A lot of their parents came from that time. A lot of their parents came from the sound system era. That’s what was liberating for the actors: They could play themselves. A lot of them had parents who went to these things, who participated, so they could bring something to the piece, which I could never do. And that’s what it’s about: a certain kind of blackness, and everyone had an aspect of that blackness. That was a beautiful thing about it.

The films are about, as you say, a certain kind of blackness, and a very tumultuous and difficult time in England for that culture. How much of that do you see reflected now, in England and the world at large, through this tough year?
I think obviously, in America, with George Floyd, it’s been very reflective of where we are, how far we’ve come, where we are now, and how far we need to go.
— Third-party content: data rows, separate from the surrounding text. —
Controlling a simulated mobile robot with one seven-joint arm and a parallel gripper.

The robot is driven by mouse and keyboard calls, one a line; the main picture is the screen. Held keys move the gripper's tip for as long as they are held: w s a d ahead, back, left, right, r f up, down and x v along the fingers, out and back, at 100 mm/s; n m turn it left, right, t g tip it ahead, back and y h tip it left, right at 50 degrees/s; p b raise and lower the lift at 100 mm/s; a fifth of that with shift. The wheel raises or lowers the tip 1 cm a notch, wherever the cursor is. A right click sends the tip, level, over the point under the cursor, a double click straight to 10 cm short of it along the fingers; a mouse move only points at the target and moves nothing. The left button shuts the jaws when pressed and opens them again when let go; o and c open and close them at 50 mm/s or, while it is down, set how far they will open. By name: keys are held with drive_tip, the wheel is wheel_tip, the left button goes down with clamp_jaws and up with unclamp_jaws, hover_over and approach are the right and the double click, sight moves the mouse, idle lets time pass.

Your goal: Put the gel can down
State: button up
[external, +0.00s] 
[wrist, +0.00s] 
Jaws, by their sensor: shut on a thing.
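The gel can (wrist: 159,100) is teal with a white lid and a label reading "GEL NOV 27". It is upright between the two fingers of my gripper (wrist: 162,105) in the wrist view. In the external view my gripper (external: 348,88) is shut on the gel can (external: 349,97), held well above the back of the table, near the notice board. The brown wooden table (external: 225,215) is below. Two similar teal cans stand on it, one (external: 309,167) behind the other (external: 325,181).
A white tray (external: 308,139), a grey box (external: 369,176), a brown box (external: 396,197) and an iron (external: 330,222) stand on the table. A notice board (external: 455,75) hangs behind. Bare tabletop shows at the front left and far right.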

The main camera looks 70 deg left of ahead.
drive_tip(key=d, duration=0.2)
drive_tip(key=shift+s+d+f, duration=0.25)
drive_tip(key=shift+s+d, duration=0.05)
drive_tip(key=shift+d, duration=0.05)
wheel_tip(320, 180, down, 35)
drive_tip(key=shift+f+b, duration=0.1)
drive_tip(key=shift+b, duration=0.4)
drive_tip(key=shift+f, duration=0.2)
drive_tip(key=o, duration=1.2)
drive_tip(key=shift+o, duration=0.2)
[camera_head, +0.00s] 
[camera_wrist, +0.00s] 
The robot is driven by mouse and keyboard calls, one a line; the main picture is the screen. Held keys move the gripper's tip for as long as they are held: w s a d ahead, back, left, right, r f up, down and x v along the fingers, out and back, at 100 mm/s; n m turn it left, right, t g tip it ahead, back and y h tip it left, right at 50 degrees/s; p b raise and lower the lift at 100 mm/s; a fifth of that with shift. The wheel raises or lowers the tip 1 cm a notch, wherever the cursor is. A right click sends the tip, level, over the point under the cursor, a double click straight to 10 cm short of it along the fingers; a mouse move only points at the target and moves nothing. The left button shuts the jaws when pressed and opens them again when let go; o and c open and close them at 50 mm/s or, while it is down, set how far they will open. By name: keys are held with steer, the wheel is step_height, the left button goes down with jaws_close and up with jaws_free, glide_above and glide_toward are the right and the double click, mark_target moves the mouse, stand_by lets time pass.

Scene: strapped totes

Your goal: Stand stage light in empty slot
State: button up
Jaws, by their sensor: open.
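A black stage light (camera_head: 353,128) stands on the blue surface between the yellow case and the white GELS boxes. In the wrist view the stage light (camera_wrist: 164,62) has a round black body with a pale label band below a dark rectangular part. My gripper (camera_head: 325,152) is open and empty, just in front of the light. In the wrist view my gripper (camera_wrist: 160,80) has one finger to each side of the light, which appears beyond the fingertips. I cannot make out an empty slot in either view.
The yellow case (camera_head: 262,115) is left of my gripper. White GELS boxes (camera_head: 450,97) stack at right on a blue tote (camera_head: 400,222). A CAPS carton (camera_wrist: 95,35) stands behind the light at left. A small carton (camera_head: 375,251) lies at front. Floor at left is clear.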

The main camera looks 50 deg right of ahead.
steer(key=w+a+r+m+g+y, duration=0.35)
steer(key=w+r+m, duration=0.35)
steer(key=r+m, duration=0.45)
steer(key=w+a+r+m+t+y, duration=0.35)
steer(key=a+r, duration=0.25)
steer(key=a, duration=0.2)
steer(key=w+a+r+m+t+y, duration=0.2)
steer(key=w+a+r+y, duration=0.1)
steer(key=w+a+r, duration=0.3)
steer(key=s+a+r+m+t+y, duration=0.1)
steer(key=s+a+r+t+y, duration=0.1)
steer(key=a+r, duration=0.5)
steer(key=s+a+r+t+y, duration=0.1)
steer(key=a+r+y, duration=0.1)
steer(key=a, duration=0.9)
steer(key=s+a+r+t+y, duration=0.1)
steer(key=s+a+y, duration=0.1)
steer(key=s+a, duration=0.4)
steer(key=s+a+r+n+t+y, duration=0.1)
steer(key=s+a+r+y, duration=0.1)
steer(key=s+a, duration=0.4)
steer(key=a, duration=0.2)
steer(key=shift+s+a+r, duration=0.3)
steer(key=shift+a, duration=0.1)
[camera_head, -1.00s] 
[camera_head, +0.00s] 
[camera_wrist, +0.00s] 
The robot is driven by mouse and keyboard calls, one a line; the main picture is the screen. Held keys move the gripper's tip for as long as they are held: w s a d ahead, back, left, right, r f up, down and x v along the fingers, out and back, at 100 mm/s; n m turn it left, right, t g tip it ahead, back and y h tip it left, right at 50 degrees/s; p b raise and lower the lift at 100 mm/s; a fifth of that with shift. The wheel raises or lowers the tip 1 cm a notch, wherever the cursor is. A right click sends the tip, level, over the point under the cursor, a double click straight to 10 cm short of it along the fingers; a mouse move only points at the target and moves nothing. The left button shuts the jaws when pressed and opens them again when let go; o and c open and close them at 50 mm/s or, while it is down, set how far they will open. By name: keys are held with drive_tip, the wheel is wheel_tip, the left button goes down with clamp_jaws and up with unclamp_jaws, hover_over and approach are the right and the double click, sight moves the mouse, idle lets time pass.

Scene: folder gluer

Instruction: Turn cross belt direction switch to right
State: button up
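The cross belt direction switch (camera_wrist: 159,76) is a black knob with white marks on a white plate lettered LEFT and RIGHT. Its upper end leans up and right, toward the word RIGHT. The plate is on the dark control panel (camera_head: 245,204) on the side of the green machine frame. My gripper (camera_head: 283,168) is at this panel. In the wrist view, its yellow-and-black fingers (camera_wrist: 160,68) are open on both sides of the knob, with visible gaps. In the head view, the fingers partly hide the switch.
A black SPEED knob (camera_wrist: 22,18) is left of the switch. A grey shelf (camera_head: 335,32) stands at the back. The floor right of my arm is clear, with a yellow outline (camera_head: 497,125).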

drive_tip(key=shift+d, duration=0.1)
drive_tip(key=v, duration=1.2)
I almost see these things as science-fiction pictures, because they tell us how far we need to go. It tells us more about the future than the past.

And the whole project ends on our glimpse of the planets and stars over the Education end credits.
It puts everything in perspective. That’s the thing about humanity: empathy, who are we, what are we, what have we become? And it told us, in some ways, “Come on, this is ridiculous. Within the the universe, what is this?” It’s one of those things which I wanted to end the anthology with. That was the perspective I had to have — my goodness, thinking about the environment and all those issues that are going on right now, and how stupid all this stuff is.

Finally, you’ve been adamant that these are films, not television. Amazon is submitting these to the Emmys as a limited series. What kind of conversations did you have with them about it?
There’s nothing to talk about, really. These films were made for television. They can be projected in cinema, but Small Axe was all about the generosity and accessibility to these films. From the beginning, I wanted these films to be accessible to my mother, I wanted them on the BBC. It was always going to be on TV, the five films. But at the same time, they premiered in the cinema. There’s no absolutes anymore. There shouldn’t be. Because it’s about how people want to see things. That’s about it.